- [What needs to be done] Extract exactly the range of lines bounded by the line containing "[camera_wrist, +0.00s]" and the final line of the listing, both ends included, and no other lines.

-- begin Information supplied --

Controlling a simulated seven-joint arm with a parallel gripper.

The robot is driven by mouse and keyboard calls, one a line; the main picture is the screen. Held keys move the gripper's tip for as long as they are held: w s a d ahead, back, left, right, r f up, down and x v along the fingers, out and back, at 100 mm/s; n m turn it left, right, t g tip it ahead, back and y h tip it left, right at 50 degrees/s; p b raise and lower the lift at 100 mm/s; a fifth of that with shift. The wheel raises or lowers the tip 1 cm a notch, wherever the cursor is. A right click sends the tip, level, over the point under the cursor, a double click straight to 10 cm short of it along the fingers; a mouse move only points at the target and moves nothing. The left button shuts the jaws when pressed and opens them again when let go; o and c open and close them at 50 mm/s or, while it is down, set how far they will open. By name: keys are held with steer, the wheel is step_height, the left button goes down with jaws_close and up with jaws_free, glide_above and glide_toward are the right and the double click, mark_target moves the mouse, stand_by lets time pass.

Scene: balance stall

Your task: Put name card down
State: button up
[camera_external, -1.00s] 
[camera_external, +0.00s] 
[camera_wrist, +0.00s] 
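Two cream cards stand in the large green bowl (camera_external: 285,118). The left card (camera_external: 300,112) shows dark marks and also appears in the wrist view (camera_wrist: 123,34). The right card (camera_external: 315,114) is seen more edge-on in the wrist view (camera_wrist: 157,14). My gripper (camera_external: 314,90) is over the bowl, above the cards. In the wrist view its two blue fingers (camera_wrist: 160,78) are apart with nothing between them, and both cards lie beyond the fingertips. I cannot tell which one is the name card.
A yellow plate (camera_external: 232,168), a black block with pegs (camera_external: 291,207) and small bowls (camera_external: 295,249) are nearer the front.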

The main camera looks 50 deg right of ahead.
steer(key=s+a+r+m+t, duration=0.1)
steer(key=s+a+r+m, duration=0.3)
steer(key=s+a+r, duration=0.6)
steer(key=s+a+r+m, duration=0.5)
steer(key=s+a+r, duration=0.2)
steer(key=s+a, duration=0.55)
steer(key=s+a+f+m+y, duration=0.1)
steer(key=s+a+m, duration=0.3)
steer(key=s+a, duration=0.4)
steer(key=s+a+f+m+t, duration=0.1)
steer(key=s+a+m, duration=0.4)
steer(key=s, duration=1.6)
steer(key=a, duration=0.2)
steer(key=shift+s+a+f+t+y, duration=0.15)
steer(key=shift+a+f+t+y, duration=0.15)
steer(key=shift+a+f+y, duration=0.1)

-- end Information supplied --

- [Result of this task]
[camera_wrist, +0.00s] 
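Two cream cards stand in the large green bowl (camera_external: 285,118). The left card (camera_external: 300,112) shows dark marks and also appears in the wrist view (camera_wrist: 123,34). The right card (camera_external: 315,114) is seen more edge-on in the wrist view (camera_wrist: 157,14). My gripper (camera_external: 314,90) is over the bowl, above the cards. In the wrist view its two blue fingers (camera_wrist: 160,78) are apart with nothing between them, and both cards lie beyond the fingertips. I cannot tell which one is the name card.
A yellow plate (camera_external: 232,168), a black block with pegs (camera_external: 291,207) and small bowls (camera_external: 295,249) are nearer the front.

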The main camera looks 50 deg right of ahead.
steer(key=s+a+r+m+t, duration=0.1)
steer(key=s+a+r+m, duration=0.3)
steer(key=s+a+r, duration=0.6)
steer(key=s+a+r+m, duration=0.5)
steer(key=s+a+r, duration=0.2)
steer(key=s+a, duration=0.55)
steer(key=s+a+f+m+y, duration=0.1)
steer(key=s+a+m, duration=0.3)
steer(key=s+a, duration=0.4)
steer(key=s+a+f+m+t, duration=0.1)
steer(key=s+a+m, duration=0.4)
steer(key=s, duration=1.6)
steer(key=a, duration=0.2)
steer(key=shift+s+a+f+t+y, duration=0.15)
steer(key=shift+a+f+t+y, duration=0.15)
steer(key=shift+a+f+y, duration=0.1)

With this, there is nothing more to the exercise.